Goal of the exercise. Go through the listing below and gather every line with the word "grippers".

Source records
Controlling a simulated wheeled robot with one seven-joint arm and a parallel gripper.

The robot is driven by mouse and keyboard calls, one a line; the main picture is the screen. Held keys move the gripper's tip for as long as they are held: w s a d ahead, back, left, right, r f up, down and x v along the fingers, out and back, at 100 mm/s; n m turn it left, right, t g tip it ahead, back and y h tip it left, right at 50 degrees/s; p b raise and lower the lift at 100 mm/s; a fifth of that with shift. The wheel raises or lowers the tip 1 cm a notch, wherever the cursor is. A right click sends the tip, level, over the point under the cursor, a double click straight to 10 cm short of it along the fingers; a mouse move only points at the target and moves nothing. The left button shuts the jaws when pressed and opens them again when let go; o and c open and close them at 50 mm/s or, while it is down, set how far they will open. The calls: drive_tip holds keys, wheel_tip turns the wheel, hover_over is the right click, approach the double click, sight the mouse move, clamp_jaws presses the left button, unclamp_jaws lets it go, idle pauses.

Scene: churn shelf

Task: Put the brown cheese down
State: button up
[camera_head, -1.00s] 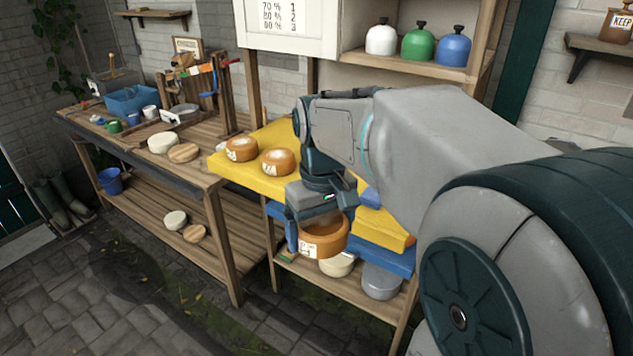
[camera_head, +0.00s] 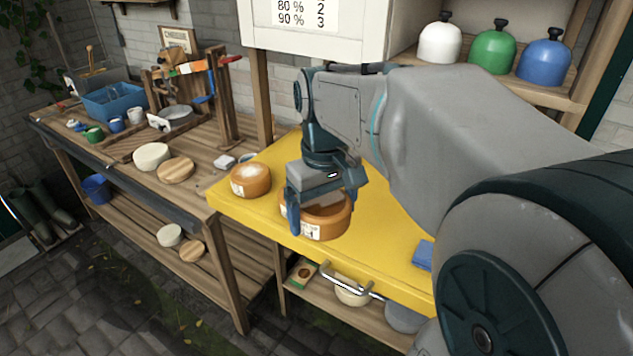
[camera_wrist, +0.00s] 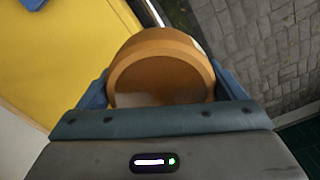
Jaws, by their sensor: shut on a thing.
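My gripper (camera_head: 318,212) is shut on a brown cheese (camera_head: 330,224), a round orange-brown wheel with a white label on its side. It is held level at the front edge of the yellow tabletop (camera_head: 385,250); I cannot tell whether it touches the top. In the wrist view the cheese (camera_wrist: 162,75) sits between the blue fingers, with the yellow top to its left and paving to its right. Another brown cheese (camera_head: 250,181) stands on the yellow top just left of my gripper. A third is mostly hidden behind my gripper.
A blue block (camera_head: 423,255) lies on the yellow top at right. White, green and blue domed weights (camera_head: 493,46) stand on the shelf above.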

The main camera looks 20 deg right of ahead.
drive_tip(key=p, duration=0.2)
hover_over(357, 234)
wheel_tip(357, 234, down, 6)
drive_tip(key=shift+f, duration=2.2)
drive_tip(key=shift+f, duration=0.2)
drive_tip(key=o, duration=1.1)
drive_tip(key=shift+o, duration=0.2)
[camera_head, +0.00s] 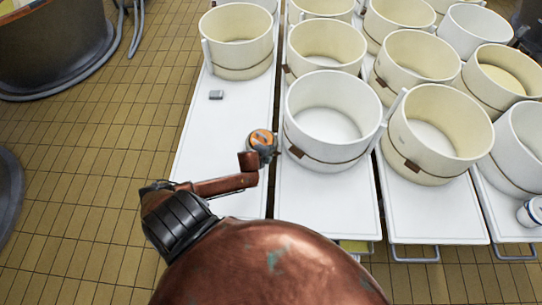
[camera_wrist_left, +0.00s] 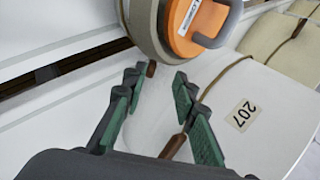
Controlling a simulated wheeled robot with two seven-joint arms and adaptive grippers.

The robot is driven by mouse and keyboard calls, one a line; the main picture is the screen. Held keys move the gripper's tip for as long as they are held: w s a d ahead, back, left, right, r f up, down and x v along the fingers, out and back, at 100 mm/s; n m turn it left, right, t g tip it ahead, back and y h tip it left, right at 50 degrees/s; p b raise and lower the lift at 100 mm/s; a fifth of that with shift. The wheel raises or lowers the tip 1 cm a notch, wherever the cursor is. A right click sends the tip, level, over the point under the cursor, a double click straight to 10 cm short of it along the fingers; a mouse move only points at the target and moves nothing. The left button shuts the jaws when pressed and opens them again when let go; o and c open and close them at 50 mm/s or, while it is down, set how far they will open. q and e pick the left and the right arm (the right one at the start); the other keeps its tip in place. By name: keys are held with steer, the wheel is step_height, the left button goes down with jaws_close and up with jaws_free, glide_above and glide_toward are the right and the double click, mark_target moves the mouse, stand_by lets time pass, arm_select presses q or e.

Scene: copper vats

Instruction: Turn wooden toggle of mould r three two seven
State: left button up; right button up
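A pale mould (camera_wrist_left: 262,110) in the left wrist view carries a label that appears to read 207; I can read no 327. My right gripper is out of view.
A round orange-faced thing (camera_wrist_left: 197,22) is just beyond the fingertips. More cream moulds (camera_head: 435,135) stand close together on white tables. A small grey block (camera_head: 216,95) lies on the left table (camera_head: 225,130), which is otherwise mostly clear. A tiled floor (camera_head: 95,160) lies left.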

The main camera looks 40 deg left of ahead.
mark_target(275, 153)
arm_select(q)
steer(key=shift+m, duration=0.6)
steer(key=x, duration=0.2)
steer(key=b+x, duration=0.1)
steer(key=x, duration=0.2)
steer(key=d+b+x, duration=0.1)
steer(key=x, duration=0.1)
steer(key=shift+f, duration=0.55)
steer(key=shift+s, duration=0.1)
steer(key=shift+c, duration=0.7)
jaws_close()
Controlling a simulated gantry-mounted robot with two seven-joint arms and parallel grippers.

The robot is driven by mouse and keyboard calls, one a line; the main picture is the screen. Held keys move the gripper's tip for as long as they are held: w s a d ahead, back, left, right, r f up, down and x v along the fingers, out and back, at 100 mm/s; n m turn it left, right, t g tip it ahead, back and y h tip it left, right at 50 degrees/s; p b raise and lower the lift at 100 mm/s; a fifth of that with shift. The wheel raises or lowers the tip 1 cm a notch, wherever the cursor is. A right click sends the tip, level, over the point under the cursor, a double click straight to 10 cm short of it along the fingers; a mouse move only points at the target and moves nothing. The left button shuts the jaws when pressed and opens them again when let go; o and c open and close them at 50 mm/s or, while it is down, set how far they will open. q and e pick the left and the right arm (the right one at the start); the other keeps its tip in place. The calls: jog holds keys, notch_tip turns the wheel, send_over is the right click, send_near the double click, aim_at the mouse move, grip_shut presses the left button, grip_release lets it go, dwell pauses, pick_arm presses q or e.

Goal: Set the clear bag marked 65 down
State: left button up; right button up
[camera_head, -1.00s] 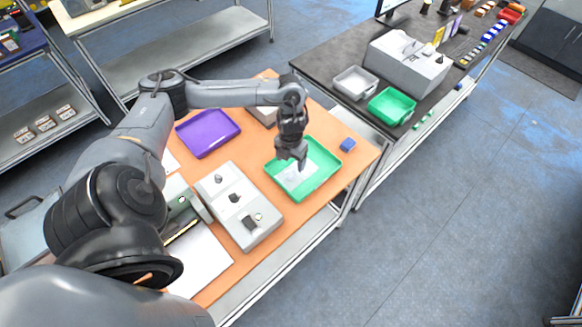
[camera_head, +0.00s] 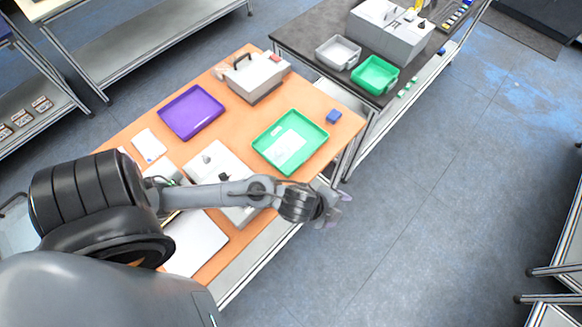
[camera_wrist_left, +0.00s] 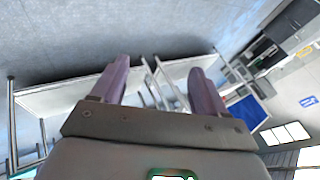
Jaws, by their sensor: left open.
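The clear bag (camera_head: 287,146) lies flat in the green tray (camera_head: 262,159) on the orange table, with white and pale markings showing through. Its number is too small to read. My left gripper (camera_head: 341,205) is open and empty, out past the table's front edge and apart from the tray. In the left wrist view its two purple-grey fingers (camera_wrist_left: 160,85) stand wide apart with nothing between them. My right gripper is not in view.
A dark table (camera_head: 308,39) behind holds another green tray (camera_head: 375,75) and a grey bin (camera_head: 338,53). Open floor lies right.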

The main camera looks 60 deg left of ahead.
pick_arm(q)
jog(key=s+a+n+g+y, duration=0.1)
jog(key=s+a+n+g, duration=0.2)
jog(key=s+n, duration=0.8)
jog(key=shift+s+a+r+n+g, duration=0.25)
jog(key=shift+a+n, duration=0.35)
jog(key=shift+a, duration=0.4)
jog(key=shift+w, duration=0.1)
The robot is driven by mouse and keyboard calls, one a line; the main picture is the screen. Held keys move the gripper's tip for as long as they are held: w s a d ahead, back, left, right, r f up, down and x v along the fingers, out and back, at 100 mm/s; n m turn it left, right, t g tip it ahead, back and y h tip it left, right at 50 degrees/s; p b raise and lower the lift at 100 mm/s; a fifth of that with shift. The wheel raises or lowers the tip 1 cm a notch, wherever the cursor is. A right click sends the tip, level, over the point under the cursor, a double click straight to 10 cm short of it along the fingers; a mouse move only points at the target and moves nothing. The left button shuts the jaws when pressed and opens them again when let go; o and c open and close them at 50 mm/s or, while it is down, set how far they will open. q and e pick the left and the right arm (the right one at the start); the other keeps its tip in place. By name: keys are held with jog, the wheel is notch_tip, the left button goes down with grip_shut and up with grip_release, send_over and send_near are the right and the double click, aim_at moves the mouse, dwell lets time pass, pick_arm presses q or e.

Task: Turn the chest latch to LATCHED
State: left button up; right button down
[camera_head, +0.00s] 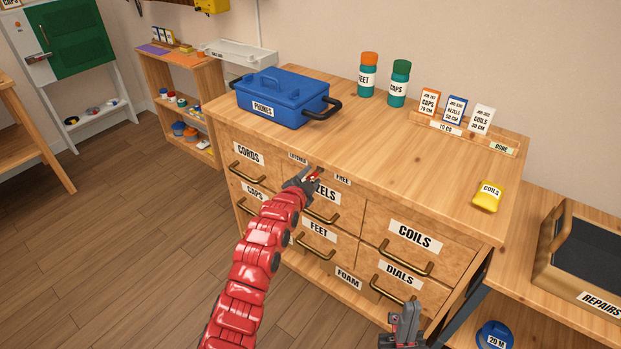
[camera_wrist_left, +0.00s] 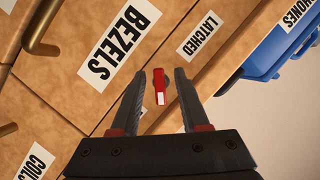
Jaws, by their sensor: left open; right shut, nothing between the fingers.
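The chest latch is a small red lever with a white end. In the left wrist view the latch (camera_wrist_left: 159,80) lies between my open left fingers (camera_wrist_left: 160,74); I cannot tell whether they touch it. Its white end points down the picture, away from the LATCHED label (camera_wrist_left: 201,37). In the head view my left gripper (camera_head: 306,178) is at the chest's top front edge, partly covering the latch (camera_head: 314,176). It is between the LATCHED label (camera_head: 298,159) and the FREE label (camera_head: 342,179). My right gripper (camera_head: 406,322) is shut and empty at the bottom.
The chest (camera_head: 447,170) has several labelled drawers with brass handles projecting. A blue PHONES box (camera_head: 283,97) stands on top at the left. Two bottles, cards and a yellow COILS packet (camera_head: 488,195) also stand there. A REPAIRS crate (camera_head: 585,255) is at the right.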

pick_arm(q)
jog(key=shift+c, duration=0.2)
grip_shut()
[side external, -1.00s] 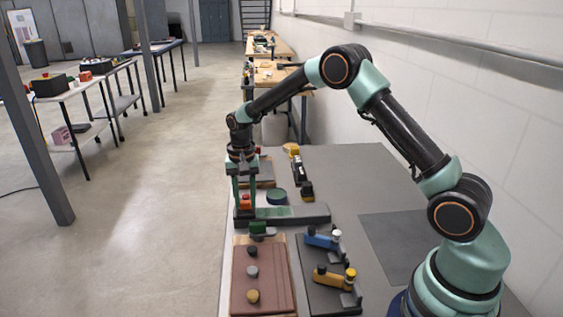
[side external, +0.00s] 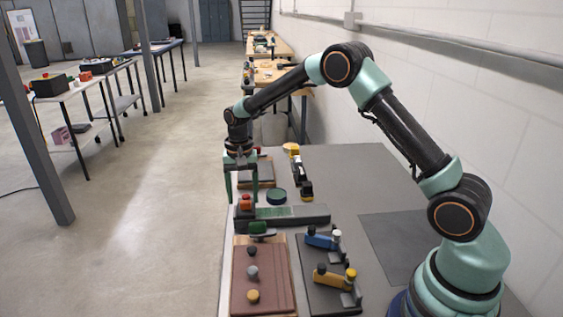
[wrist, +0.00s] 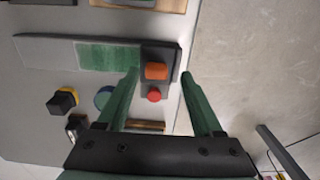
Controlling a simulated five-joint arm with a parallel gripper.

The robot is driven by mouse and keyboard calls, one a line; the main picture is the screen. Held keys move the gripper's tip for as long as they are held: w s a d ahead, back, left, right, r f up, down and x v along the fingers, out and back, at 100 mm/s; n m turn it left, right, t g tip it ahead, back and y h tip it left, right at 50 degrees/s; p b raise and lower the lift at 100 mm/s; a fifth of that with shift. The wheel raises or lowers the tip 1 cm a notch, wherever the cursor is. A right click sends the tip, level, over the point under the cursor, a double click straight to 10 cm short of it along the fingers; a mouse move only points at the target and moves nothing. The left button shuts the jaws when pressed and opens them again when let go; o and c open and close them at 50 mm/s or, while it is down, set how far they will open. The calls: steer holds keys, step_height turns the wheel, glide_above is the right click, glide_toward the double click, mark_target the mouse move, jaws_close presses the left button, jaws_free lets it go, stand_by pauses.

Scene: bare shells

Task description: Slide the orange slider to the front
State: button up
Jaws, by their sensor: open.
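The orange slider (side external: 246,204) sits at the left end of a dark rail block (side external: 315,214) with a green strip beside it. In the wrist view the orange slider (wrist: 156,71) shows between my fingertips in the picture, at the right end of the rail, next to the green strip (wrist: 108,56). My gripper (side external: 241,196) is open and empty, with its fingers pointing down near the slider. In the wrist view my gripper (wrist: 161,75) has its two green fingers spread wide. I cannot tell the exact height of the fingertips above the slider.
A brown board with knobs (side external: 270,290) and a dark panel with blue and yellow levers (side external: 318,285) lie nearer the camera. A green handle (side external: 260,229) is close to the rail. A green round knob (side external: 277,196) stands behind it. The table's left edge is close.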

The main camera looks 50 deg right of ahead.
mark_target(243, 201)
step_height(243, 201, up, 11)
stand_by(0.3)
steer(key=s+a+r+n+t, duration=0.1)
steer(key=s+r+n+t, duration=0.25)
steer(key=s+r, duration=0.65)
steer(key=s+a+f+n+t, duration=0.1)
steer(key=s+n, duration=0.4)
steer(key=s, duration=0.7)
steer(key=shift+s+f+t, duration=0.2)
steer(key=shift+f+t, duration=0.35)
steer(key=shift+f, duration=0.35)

Correct response.
Controlling a simulated wheeled robot with two seven-joint arms and adaptive grippers.
Controlling a simulated gantry-mounted robot with two seven-joint arms and parallel grippers.

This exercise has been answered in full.